Ansonia Manufacturing

Besides turning and boring the cross-hole for the lollipop part, Ansonia Manufacturing drilled and tapped a 1032 cross-hole to lock in the component that goes through the hole. A copy tool with a 25-degree diamond insert cut from the 7/16-inch-diameter half around the part in a 270-degree arc to finish the 7/8-inch-diameter lollipop head. (Photo credit: Ansonia Manufacturing)

To set up the boring head diameter for this job, the head was installed in one of the shop’s milling machines. A touch-trigger probe was used to measure the head diameter to get it in the ballpark. Then, they attached the head to one of the LB 3000’s live-tooling stations and performed test cuts to dial-in the diameter.

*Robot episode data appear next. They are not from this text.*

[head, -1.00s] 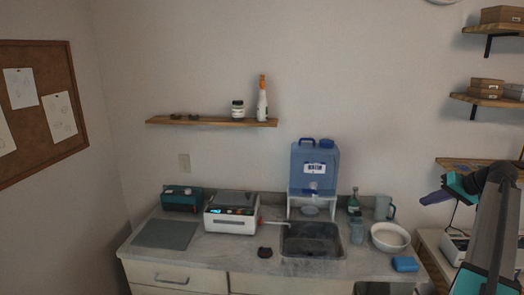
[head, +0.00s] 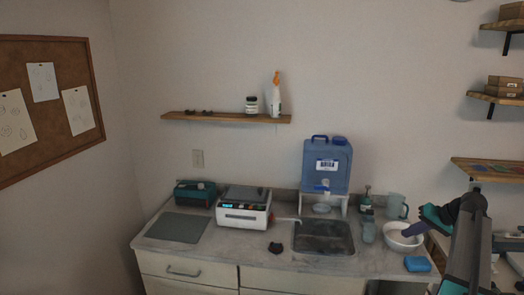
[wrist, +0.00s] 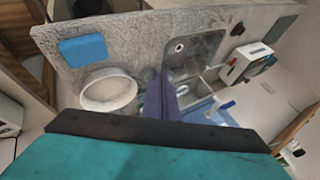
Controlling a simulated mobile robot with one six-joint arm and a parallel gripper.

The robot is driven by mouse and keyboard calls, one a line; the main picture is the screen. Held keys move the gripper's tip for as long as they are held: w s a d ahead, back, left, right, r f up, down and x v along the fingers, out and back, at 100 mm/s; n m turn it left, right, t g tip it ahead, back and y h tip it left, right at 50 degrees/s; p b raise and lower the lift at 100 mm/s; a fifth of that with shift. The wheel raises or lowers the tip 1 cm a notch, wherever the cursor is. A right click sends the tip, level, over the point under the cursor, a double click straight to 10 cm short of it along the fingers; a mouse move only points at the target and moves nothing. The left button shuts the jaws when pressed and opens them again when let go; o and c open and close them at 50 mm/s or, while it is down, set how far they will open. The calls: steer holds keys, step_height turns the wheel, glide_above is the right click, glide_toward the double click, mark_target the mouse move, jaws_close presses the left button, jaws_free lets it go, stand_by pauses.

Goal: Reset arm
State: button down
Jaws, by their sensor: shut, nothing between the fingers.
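My gripper (head: 413,230) is at the right of the head view, with its purple fingers shut and nothing between them. In that view its tip overlaps the white bowl (head: 394,243); whether it touches the bowl cannot be told there. In the wrist view my gripper (wrist: 160,98) points out past the teal wrist body, and the bowl (wrist: 108,107) shows to the left of the fingers, apart from them in the picture.
The counter (head: 217,246) holds a sink (head: 322,238), a blue water dispenser (head: 325,165), a white machine (head: 243,213), a blue sponge (head: 417,264) and a pitcher (head: 396,205). Shelves (head: 487,170) hang at the right. The space above the counter's left half is open.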

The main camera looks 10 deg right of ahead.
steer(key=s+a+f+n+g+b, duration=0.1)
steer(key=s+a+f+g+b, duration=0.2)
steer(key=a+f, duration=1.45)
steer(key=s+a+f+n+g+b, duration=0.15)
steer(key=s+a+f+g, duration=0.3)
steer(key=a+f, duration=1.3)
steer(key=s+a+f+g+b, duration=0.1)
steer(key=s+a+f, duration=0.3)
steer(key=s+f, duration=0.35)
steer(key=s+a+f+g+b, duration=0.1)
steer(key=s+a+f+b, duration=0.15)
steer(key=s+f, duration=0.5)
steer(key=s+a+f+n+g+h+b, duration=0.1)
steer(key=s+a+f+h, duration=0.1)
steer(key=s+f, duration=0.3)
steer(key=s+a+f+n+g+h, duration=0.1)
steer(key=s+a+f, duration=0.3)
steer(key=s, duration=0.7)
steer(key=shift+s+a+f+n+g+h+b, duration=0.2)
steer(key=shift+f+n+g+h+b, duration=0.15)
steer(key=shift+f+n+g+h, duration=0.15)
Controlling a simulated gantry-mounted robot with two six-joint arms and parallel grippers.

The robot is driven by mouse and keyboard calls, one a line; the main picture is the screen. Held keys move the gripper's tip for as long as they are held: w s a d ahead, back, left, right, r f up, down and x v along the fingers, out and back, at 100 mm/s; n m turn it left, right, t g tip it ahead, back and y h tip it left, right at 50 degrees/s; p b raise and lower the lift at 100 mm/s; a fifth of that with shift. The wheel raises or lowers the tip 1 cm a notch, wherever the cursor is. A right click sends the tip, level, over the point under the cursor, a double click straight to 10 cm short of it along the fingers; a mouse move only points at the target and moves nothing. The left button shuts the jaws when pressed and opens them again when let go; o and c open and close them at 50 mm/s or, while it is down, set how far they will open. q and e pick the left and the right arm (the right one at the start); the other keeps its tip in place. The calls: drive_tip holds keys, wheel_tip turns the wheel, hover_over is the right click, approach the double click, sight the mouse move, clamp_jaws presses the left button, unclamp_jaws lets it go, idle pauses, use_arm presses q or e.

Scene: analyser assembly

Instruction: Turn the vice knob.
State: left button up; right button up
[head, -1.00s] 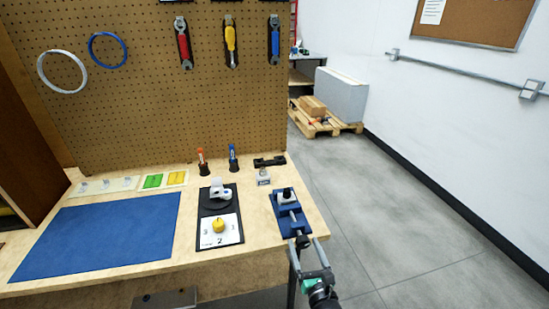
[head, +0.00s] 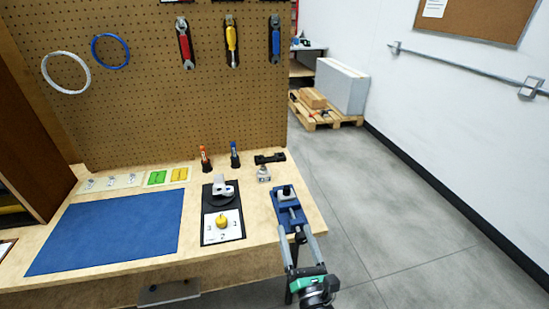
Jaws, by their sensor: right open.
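The blue vice (head: 279,209) stands at the right front corner of the wooden bench, with a light metal screw along its middle. Its dark knob (head: 300,238) is at the near end, over the bench's front edge. My right gripper (head: 295,232) reaches up from below with its two grey fingers open. The fingertips lie on either side of the knob in the picture, one left and one right. I cannot tell whether they touch it. My left gripper is not in view.
Left of the vice is a black panel with a yellow knob (head: 222,221). A small metal block (head: 264,175) and a black part (head: 270,159) sit behind the vice. A blue mat (head: 110,232) covers the left of the bench. Right of the bench is open floor.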

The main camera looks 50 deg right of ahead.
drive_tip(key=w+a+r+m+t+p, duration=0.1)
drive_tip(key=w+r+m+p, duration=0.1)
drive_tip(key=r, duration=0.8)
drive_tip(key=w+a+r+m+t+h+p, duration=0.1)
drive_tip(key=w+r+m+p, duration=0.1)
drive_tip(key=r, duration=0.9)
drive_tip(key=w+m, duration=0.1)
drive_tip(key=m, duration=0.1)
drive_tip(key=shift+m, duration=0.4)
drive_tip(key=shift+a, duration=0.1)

“After we installed the boring head and started running parts, we never had to adjust the head’s diameter or change the insert for the entire 1,200-part run,” Jamie says. “That certainly speaks to the quality of this boring head.”

Gordon Huether Studio

“There’s a framework on the ceiling and a framework on the ground connected by taut wire cables. The whole assembly we made allows the artist to rotate the glass on any axis to get the right light reflection, look and spacing. All of the glass hangs on the myriad of hardware and cables strung between the ceiling and the floor,” Andrew Storck says. (Photo credit: Gordon Huether Studio)

Since that project, Ansonia Manufacturing has had multiple applications for both the boring head and the LB 3000. The boring head offers a diameter range of 2 to 32 mm, which is helpful because the Storcks’ business is a job shop, and this offers versatility to perform boring operations on a variety of jobs. In fact, Huether has become a repeat customer for Ansonia Manufacturing, and what started out as a live-sculpture hardware redesign on a napkin became a new industry of enterprises for the shop to aid and explore.